Set operators are a bit different for Musoq than for operators used in DBMS. Those compares each other rows and calculates the score for the whole query. For Musoq, you have to specify which columns will take part in comparsion which looks like query1 union all (Column1, Column2, ...) query2. Columns must have the same name and order. If you would like to use different columns for comparsion, then you must alias such column to align it's name. This is how it should looks like select Column from #schema.method() union all (Column) select Column2 as Column from #schema.method() You musn't mix types returned by columns and count of returned values for both columns must be the same.

  1. Union all - Combine the result sets without taking an account of possible duplicates.
  2. Union - Combine the result sets and get rid of duplicated rows by selecting the first one.
  3. Except - Return distinct rows from the left query that doesn't appear in the right query.
  4. Intersect - Get only those rows that are both in left and right queries.

Joins support

Right now, the only supported operator is inner join. It's syntax is followed ...from #schema.method(...) a inner join #schema.method() b on a.SomeColumn = b.SomeOtherColumn. Parametrizable source (ie. #schema.method()) must be aliased, In memory doesn't have to.
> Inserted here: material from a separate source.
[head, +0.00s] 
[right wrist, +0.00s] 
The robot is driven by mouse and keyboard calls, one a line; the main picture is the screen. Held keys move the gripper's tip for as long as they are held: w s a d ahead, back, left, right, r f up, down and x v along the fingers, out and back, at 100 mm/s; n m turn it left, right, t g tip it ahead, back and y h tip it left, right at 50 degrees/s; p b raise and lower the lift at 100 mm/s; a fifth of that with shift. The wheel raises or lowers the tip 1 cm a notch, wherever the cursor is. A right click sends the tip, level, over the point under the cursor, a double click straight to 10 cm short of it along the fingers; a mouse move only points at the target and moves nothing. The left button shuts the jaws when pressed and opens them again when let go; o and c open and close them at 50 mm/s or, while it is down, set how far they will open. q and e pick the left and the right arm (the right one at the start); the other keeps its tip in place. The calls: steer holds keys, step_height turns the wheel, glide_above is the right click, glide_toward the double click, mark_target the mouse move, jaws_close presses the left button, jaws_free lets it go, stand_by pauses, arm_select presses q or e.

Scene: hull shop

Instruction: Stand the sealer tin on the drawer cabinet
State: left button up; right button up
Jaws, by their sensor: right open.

How do I know what parametrs can I pass to my source?

I am currently trying to choose what syntax would be the most appropriate.

How do I know what columns can I use?

Each plugin can be queried for columns it has by typing desc #schema.method(...,params). Every single plugin supports it out of the box even if it's third party plugin. See example below.

desc #os.files('path/to/folder', 'false')

may shows

Name Index Type
Name 0 String
CreationTime 1 DateTime
FullName 2 String

Which means that the virtual table has 3 columns Name, CreationTime, FullName (Hint: real disk plugin has more columns).

Why must I type parameters for source?

Because the source is computed on the fly. There is no limitation for the plugin to provide different columns while passing different parameters.